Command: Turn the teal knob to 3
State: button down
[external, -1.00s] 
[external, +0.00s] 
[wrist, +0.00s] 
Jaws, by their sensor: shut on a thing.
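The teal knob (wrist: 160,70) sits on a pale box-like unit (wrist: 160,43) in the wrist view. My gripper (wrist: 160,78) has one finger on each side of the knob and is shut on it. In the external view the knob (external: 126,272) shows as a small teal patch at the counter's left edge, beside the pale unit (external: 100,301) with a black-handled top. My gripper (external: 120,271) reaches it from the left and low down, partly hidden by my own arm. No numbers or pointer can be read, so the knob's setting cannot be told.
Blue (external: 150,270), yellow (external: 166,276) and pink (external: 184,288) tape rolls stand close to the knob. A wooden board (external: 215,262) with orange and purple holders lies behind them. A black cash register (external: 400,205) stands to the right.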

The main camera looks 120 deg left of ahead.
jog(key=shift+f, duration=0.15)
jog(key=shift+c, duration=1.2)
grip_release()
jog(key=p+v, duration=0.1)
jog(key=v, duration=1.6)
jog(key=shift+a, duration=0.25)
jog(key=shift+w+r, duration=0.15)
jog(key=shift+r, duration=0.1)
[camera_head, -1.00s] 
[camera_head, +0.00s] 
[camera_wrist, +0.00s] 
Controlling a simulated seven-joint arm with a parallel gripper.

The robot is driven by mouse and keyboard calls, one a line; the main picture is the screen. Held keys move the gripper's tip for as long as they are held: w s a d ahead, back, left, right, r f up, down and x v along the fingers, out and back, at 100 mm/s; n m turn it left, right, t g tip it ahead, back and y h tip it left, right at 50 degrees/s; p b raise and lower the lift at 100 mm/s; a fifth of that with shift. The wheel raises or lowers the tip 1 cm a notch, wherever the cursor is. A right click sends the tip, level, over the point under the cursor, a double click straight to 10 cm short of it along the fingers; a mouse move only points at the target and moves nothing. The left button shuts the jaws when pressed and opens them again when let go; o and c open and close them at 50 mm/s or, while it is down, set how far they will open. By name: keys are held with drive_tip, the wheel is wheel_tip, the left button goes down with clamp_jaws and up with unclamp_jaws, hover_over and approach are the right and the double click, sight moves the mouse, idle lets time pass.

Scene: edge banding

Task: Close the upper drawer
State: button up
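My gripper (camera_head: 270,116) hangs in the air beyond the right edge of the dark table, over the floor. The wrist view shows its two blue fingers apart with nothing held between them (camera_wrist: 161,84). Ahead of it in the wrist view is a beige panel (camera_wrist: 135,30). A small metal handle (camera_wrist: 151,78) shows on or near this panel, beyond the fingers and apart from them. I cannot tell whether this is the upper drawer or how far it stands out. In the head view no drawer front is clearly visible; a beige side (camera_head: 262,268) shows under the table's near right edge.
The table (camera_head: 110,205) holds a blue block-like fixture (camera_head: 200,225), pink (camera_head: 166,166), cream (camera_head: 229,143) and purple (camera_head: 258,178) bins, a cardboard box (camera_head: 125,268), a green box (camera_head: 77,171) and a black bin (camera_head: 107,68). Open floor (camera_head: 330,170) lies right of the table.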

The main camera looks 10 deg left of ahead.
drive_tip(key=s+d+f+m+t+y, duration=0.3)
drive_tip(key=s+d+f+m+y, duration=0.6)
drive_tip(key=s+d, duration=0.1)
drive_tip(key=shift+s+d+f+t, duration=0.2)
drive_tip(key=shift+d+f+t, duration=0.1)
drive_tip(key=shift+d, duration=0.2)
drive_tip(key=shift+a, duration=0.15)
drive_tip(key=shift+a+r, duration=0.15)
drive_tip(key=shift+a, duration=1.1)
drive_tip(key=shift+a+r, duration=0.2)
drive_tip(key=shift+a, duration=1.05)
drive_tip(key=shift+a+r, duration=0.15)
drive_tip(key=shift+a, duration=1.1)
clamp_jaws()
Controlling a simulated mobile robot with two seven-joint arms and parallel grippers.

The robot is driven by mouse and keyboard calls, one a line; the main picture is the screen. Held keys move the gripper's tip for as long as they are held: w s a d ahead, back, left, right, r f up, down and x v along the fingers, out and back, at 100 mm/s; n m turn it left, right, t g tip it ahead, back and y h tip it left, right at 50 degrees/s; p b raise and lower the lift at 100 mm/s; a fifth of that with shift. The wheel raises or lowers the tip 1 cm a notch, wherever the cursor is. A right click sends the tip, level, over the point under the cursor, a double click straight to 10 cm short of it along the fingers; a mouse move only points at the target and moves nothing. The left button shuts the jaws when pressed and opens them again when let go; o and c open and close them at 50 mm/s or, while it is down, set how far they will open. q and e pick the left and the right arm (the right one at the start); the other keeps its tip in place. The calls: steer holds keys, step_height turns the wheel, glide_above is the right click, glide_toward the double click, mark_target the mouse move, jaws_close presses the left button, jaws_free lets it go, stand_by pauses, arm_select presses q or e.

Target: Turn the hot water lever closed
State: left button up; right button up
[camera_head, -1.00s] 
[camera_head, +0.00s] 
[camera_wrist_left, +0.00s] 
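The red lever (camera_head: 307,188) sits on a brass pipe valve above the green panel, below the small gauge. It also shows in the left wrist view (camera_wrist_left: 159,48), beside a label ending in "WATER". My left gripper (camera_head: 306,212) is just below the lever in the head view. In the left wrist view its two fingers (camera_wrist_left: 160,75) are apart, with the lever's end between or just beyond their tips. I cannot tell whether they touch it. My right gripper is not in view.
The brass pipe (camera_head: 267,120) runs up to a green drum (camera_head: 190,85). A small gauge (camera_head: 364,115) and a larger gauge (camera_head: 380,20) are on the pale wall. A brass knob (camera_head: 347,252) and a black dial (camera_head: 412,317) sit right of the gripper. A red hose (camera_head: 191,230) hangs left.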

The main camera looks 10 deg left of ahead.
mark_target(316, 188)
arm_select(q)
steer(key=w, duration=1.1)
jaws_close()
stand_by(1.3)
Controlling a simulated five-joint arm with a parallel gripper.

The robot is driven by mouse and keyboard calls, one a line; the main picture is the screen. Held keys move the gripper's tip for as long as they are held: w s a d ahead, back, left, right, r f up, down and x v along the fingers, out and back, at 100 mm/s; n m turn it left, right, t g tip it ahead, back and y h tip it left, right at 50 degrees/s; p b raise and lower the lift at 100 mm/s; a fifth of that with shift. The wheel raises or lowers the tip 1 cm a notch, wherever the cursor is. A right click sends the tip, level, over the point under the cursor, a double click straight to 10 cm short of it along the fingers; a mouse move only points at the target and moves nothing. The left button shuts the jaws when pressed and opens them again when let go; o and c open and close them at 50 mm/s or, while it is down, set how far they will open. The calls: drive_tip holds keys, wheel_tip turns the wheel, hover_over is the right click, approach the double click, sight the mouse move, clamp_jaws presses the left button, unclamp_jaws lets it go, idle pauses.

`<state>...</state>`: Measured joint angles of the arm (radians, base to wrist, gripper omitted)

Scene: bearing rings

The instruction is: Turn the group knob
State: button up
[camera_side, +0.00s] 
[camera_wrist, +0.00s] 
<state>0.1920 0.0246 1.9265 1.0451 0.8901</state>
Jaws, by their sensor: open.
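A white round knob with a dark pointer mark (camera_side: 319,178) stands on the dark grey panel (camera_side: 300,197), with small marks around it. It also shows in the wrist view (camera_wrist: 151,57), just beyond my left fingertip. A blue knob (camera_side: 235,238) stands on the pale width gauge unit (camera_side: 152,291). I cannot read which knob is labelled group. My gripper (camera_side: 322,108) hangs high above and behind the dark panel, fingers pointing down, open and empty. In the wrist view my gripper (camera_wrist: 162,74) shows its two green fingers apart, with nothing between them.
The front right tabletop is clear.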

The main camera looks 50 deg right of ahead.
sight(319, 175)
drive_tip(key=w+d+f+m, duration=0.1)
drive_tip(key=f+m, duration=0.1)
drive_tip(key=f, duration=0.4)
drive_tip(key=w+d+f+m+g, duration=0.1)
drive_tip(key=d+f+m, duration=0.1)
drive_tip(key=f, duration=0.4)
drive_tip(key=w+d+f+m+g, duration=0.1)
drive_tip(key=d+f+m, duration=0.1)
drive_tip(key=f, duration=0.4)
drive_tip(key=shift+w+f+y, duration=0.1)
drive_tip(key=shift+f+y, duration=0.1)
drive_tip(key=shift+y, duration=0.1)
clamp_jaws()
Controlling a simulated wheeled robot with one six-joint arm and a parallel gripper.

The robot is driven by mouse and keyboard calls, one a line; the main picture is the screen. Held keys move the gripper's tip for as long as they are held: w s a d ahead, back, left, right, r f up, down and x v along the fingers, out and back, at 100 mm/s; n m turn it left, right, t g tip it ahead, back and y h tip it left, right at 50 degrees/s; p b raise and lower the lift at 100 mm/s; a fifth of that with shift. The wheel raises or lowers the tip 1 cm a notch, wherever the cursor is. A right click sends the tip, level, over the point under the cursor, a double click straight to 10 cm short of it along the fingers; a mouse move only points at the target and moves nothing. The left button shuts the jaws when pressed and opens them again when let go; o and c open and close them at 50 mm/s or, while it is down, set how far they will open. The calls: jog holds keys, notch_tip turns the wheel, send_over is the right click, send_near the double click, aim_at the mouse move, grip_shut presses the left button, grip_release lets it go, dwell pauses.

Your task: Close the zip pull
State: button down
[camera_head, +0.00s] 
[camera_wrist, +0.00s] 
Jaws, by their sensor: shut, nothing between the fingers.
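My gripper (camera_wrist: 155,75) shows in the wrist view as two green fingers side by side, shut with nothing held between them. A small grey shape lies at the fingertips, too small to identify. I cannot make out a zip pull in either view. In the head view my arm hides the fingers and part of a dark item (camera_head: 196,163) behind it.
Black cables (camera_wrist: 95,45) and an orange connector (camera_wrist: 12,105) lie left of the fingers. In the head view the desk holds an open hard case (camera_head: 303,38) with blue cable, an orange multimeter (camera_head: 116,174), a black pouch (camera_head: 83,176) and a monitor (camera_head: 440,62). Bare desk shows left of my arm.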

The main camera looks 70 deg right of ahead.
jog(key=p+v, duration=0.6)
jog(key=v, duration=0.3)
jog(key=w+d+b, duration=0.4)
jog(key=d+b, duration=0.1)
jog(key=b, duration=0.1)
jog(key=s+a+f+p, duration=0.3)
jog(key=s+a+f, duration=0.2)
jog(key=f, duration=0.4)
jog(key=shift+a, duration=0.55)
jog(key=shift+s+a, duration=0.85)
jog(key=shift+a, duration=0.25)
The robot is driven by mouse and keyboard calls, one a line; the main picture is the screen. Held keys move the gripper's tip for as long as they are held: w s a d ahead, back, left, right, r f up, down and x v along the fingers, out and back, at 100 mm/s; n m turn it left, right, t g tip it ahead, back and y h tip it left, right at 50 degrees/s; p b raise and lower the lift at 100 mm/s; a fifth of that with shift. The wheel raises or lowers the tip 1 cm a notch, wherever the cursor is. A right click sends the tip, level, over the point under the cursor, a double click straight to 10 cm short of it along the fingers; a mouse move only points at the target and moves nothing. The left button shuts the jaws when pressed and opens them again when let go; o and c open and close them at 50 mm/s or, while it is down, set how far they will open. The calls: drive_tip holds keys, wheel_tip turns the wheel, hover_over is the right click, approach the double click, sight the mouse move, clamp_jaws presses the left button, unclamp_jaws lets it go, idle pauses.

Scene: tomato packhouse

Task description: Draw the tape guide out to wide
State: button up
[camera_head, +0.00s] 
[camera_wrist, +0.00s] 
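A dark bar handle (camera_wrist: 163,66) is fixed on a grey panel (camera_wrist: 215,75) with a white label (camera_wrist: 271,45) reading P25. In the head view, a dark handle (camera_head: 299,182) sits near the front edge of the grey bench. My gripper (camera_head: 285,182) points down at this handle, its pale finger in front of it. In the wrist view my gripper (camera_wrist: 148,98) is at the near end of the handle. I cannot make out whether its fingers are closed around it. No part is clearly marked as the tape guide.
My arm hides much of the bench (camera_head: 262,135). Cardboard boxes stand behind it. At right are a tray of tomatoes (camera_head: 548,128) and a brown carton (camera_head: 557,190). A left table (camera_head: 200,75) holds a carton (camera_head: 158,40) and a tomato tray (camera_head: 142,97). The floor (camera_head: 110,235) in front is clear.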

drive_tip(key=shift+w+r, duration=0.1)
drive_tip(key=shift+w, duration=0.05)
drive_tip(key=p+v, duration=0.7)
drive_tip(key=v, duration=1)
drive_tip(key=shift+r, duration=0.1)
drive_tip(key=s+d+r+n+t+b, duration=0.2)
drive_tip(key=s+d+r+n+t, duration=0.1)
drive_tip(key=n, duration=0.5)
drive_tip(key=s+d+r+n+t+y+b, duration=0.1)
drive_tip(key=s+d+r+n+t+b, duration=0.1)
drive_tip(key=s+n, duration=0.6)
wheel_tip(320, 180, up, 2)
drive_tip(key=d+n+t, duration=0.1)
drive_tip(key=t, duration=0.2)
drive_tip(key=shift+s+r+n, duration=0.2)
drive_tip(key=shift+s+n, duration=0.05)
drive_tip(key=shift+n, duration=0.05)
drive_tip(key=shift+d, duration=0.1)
•••
== OBJECTIVE ==
In the material above, locate the line containing "Scene: edge banding" and the line containing "Controlling a simulated mobile". Transcribe exactly those two lines and every line between them, and nothing more.

== SOLUTION TO THE EXERCISE ==
Scene: edge banding

Task: Close the upper drawer
State: button up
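My gripper (camera_head: 270,116) hangs in the air beyond the right edge of the dark table, over the floor. The wrist view shows its two blue fingers apart with nothing held between them (camera_wrist: 161,84). Ahead of it in the wrist view is a beige panel (camera_wrist: 135,30). A small metal handle (camera_wrist: 151,78) shows on or near this panel, beyond the fingers and apart from them. I cannot tell whether this is the upper drawer or how far it stands out. In the head view no drawer front is clearly visible; a beige side (camera_head: 262,268) shows under the table's near right edge.
The table (camera_head: 110,205) holds a blue block-like fixture (camera_head: 200,225), pink (camera_head: 166,166), cream (camera_head: 229,143) and purple (camera_head: 258,178) bins, a cardboard box (camera_head: 125,268), a green box (camera_head: 77,171) and a black bin (camera_head: 107,68). Open floor (camera_head: 330,170) lies right of the table.

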The main camera looks 10 deg left of ahead.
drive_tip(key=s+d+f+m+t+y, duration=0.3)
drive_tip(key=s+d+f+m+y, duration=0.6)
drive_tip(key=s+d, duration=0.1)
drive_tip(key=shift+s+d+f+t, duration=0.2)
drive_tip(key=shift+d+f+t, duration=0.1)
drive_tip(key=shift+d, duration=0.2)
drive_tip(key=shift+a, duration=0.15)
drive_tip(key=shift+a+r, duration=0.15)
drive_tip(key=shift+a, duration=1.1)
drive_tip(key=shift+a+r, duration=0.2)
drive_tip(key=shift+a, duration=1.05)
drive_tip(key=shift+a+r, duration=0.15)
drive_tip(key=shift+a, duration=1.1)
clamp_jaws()
Controlling a simulated mobile robot with two seven-joint arms and parallel grippers.

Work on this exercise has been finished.